Sanfter Bulle
Gabriel Clemens, Star des Darts-Bundesligisten DV Kaiserslautern, startet als einer von vier Deutschen bei der WM in London.
Von Peter-Pascal Portz.
Oasis und ihr „Wonderwall“, die gehören zu England wie Fish and Chips. Nationales Kulturgut, ein Evergreen. Nächsten Sonntag, so um die Mittagszeit, dröhnen die berühmten Songzeilen der Gallagher-Brüder wieder durch den Traumpalast der Darts-Welt. Dichter Kunstnebel, wild mit Pappschildern winkende Fans, bunte Lichtkegel – und mittendrin, unbeeindruckt und im Habitus saarländischer Sorglosigkeit: Gabriel Clemens, 35 Jahre alt. Im Alexandra Palace, Ally Pally. Beim Walk-on auf die größte Dart-Bühne der Galaxie,
kurz vor seinem Debüt bei der am Donnerstag beginnenden Weltmeisterschaft der Professional Darts Corporation (PDC).
„Noch fühl’ ich gar nix“, sagt der Saarwellinger eine Woche vor dem Abflug nach London. „Im Moment bin ich entspannt. Aber ich denke, das wird sich ändern.“ Wird es. „Gaga“ Clemens, einer von vier Deutschen im Londoner Norden, ist in seinem Premierenjahr auf der Profi-Tour – und direkt qualifiziert für das Megaevent.

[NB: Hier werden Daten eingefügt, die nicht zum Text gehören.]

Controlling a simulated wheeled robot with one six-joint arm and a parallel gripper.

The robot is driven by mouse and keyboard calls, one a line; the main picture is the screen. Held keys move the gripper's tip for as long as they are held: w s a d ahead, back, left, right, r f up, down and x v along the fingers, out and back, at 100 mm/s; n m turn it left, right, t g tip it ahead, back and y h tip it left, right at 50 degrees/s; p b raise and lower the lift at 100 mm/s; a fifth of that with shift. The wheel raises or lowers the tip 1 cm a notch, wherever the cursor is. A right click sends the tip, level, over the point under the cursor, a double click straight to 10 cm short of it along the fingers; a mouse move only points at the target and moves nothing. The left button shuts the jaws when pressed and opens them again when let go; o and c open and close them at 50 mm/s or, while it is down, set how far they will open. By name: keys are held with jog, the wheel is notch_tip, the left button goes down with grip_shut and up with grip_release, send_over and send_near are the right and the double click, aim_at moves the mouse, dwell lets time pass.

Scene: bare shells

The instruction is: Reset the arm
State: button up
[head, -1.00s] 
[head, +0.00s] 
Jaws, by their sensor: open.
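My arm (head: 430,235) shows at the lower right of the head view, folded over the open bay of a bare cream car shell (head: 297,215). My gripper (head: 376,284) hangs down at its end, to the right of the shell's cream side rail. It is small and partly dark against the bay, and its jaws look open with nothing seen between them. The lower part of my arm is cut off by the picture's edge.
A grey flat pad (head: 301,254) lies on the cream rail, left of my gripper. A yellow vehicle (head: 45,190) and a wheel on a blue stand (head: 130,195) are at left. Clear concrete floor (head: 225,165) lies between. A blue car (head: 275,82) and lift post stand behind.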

Rückblick: Noch vor rund einem Jahr reiste der Star von Bundesligist DV Kaiserslautern (DVK) durch die Provinz. Mal ein Turnier in Winnweiler, dann in Merzalben, eine Woche drauf in Bad Kreuznach. Kleingeld für den gelernten Industriemechaniker. Auf einmal, als hätte eine imaginäre Kraft einen Knopf gedrückt, da brach alles über ihn herein. Erst warf er sich in die Superleague, die Liga der größten deutschen Darter mit Aussicht aufs WM-Ticket, dann boxte er sich im Januar durch die PDC-Qualifying-School in Hildesheim. Clemens hatte die Karte. Hieß: beinahe im Wochentakt auf die Insel, zwei Turniere spielen, ab nach Hause. Über 40.000 Pfund hat der DVKler in Jahr eins des Profi-Daseins eingespielt – 2019 sollte sich, bricht er sich nicht gerade den Wurfarm, dermaßen Zaster in der Order of Merit anhäufen, dass die Tourkarte verlängert wird.

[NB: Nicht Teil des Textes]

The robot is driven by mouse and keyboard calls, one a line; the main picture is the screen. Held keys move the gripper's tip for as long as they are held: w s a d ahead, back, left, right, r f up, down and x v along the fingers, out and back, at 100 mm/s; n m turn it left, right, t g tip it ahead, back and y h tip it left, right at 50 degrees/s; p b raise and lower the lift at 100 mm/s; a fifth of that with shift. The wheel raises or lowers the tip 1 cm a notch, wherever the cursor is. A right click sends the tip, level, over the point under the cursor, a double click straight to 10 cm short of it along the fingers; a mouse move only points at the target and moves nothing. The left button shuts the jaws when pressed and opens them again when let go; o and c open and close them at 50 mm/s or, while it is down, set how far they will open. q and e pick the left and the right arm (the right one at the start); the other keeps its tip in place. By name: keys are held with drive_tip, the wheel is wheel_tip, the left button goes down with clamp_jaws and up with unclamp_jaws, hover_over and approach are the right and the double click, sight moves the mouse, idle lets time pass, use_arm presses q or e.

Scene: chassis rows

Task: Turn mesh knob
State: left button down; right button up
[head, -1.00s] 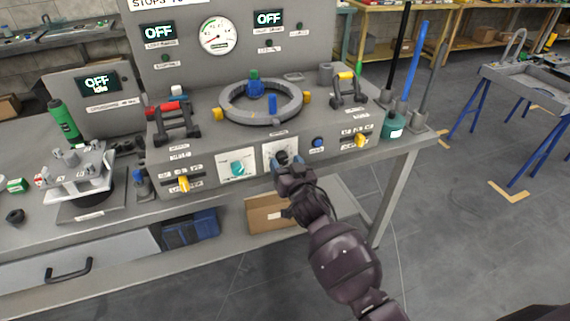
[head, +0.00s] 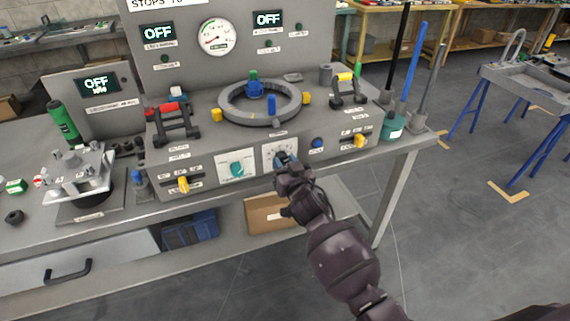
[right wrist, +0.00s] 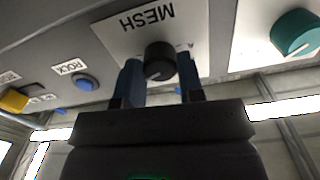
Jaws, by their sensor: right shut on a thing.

Steil ist die Entwicklung. „Das hätte man so vor der Saison natürlich nie erwartet. Dass ich bei der WM dabei bin, war allerdings relativ schnell klar“, erzählt er. Es wird das dritte Major-Turnier sein – nach UK-Open und Players Championship Finals. Auf der kleinen Pro-Tour, nur in Boxen ohne Zuschauer, kämpfte er sich einmal gar ins Finale, verlor gegen Legende Gary Anderson. Wright, Whitlock: Clemens hat einige Virtuosen am Oche zersägt. Als der Fleißigste an der Practice-Scheibe gilt er dabei nicht ...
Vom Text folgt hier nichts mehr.